Classic Computer Magazine Archive COMPUTE! ISSUE 117 / FEBRUARY 1990 / PAGE 62

ENTERTAINMENT

GAMEPLAY

You're Not the Boss of This Game

ORSON SCOTT CARD

Once, when I was three years old, my big brother (at the ripe old age of 7) joined in a game that my friends and I were playing. Within moments, our game had become his game. We were nothing but helpless pawns, playing out the roles he assigned to us. Maybe his game would have been more fun than ours, but that wasn't the point. We wanted to be in charge of our own game.

So we raised our passionate three-year-old voices in revolt. "You're not the boss of the game!" we complained, until he gave up and left.

A few years have passed, and I am no longer 3 (most of the time). Now and then, however, computer game designers make me want to raise my voice in that same plaintive cry, "You're not the boss of the game!"

Take a great puzzle game like Brøderbund's Lode Runner. As you move around the screen, you dodge bad guys. All the while you're digging holes, climbing ladders, and jumping off cliffs in pursuit of hard-to-reach treasures. The puzzles are diabolical, and I wouldn't change a thing about the rules of the game.

What's more, the game designers thoughtfully let you practice getting through troublesome screens. You can start at any level, and you can give yourself as many lives as you want until you learn how to solve a particular puzzle. But the program won't record your score on the vanity board unless you started from the beginning and never added extra lives.

Wait a minute, though. The game designer carelessly left out the feature that saves a game in progress, so I have to start at the beginning and play straight through to finish all the screens and record the score on the vanity board. That's 150 screens, and it takes me eight or nine hours.

That's annoying enough, but what's really frustrating is that kids play the game, too. Why can't young children put their names on the vanity board? Is it just because they can't get through a game without opting for extra lives? Why not design a vanity board that includes the number of extra lives used to achiever the score? Simple pride will motivate players to reduce that number until it reaches 0, but in the meantime they'll get the payoff of competing with the high scores of their parents and older siblings. In golf it's called handicapping.

Another example from another great game: Pipe Dream from Lucas-film. This is the old Water Works game brought to life. The game deals you a series of pipe pieces—vertical, horizontal, crossover, and four different angles. You must connect them onscreen. After a while, water flows through the pipe work you've built, and, when it reaches a break in the pipe or the edge of the screen, that round ends. If your pipe is long enough, you go on to the next screen; if it's too short, the game is over.

The game is as obsessive as Tetris because it's simple in its basic structure while it allows almost infinite possibilities. The game may throw the pieces at you, but you're the one who decides where they fall. In that way, you create the playing field, and no two games are ever alike.

However, it takes practice to learn how to see the relationships among pipe pieces so you can anticipate future structures. Often you have to lay down pieces for curves and crossovers that are 30 or 40 moves ahead, and most of us aren't born thinking that way.
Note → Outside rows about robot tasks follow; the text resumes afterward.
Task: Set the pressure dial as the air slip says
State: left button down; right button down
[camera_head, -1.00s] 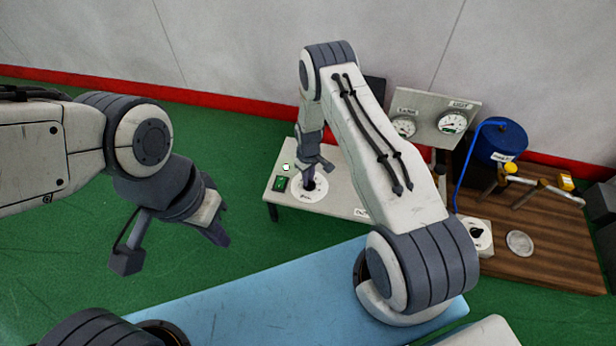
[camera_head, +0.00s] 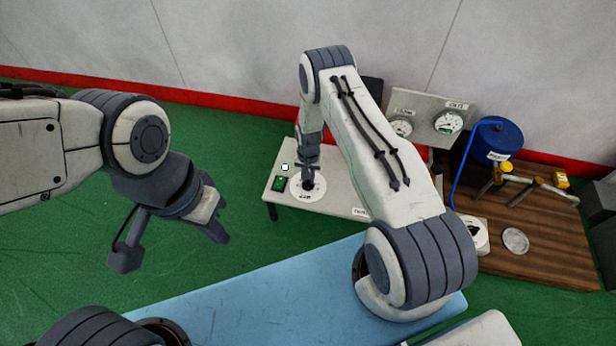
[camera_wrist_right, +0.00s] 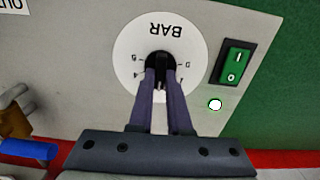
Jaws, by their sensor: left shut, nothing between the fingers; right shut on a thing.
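The pressure dial is a white disc marked BAR (camera_wrist_right: 128,48) on a pale bench panel; it also shows in the head view (camera_head: 297,194). Its black knob (camera_wrist_right: 160,62) sits at the centre. My right gripper (camera_wrist_right: 160,75) is shut on the knob, with both fingers reaching over it; in the head view it points down at the dial (camera_head: 309,180). The fingers and knob hide part of the scale, so I cannot tell the setting. My left gripper (camera_head: 218,234) is shut and empty, above the green floor at left. I cannot make out an air slip.
A green rocker switch (camera_wrist_right: 233,63) and a lit white lamp (camera_wrist_right: 215,104) are beside the dial. Two gauges (camera_head: 447,122) stand on a panel behind. A blue drum (camera_head: 497,140) and wooden board (camera_head: 550,240) are at right. A blue surface (camera_head: 270,300) lies in front.

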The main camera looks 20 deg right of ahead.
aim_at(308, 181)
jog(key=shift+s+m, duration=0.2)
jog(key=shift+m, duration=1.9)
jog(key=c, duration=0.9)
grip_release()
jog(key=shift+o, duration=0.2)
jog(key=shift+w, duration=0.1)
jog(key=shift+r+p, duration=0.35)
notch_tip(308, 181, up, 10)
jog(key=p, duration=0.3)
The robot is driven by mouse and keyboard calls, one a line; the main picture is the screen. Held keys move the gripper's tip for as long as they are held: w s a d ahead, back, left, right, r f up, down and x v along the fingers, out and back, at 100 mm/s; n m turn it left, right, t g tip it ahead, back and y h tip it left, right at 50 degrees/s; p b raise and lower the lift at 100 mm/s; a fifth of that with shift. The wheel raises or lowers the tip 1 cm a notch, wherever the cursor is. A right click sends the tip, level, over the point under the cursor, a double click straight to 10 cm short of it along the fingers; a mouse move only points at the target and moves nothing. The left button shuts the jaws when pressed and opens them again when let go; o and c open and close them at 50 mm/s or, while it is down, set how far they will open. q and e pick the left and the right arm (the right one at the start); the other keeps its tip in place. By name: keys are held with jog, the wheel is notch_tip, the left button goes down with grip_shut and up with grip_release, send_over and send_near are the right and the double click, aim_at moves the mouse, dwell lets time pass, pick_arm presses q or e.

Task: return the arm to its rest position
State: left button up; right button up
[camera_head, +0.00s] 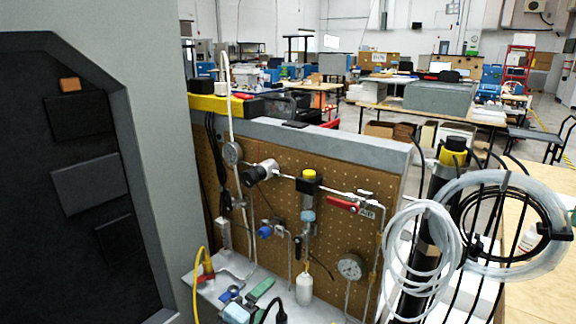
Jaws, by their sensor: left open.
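I cannot make out either gripper or any arm of mine in the head view. A brown pegboard panel (225,185) with a grey top edge stands in the middle. It carries pipes, a round gauge (350,267), a second gauge (232,153), a red-handled valve (343,204) and a yellow-capped fitting (309,175). Several small fittings, a green part (262,290) among them, and a yellow cable (197,285) are at the pegboard's foot, partly cut off by the frame's bottom edge.
A tall grey housing with a dark inset panel (60,130) fills the left side. Coils of clear tubing (393,262) and a black post with a yellow cap (454,152) stand at the right, beside a wooden tabletop (545,297). Workbenches (437,112) stand farther back.

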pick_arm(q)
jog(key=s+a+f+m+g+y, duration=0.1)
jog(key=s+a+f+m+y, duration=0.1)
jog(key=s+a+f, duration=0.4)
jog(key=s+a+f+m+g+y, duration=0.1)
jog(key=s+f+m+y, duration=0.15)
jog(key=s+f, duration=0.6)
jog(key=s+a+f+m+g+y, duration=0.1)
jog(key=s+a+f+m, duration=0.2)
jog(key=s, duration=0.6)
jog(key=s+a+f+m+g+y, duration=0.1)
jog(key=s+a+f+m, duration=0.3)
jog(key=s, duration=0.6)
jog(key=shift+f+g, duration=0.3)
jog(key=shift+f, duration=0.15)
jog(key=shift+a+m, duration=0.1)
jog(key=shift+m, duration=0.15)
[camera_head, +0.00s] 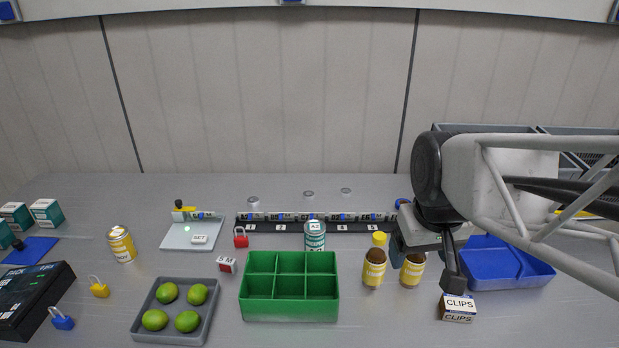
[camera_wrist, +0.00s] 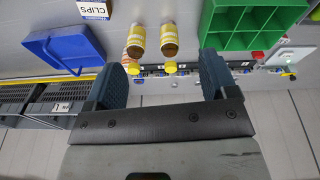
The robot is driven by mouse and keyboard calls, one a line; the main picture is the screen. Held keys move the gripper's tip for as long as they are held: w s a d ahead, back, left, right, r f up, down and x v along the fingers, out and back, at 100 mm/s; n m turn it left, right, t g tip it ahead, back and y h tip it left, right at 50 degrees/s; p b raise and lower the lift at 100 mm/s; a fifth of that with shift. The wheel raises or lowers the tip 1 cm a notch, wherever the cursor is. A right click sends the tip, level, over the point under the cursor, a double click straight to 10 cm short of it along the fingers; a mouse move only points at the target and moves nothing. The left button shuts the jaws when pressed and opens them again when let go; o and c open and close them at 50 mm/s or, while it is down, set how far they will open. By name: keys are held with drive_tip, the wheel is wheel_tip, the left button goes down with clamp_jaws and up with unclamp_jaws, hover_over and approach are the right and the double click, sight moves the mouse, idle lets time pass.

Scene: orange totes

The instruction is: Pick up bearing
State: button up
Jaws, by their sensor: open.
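I cannot name the bearing with certainty. Three small silver round pieces stand in a row behind a black numbered rack (camera_head: 318,227) in the head view: a left one (camera_head: 253,201), a middle one (camera_head: 308,194) and a right one (camera_head: 346,191). They may be bearings, but they are too small to tell. My gripper (camera_head: 426,262) is at the right of the bench, to the right of these pieces. In the wrist view my gripper (camera_wrist: 163,62) has its two fingers wide apart with nothing held between them.
A green divided bin (camera_head: 290,310) stands at front centre. Two yellow-capped bottles (camera_head: 374,268) are close to my gripper. A blue tray (camera_head: 520,272) and a clips box (camera_head: 457,308) are at right. A grey tray (camera_head: 140,330) holds green fruit. A labelled can (camera_head: 315,237) stands before the rack.

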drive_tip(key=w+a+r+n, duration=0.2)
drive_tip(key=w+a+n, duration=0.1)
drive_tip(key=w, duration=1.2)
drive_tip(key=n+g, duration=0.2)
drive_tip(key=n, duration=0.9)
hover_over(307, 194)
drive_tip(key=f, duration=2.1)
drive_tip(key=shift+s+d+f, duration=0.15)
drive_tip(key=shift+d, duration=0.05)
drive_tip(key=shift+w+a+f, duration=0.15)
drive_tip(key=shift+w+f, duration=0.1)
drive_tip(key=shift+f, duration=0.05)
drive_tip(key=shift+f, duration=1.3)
So, the game designers have kindly included a training mode that gives you plenty of time to practice at gentle speeds.

But you don't score any points in training mode. You can't get on the vanity board.

Why not? The vanity board is an important part of the reward structure of a game. And no one needs that reward more than children and beginners. Yet they are the very ones who are barred from that reward at the time they need it most. Why? Because bossy game designers have decided you don't get to use the vanity board until you're good enough.

Fine. I'm good enough—140,000 points on Pipe Dream and a complete passage through Lode Runner. I love these games. Furthermore, these games are exceptionally friendly by allowing more player options, more opportunities for death-free practice than practically any other games on the market. I chose them because they come closest to the ideal. But why couldn't they set up multiple vanity boards? Or allow players to determine vanity-board options just as they do playtime options? Alas, even the most freedom-loving game designers can succumb to arbitrary and unnecessary bossiness; and that's a shame especially when it makes children feel second-rate while playing what is otherwise a great children's game.

While you make these decisions, game designers, imagine a bunch of little kids standing around your computer desk, chanting: "You're not the boss of the game!" Maybe that will help you remember that you're not just designing games for the 14-year-old wizard with the reflexes of a hyperactive cricket. You're designing games that even klutzes and little children might enjoy—if you'll let us.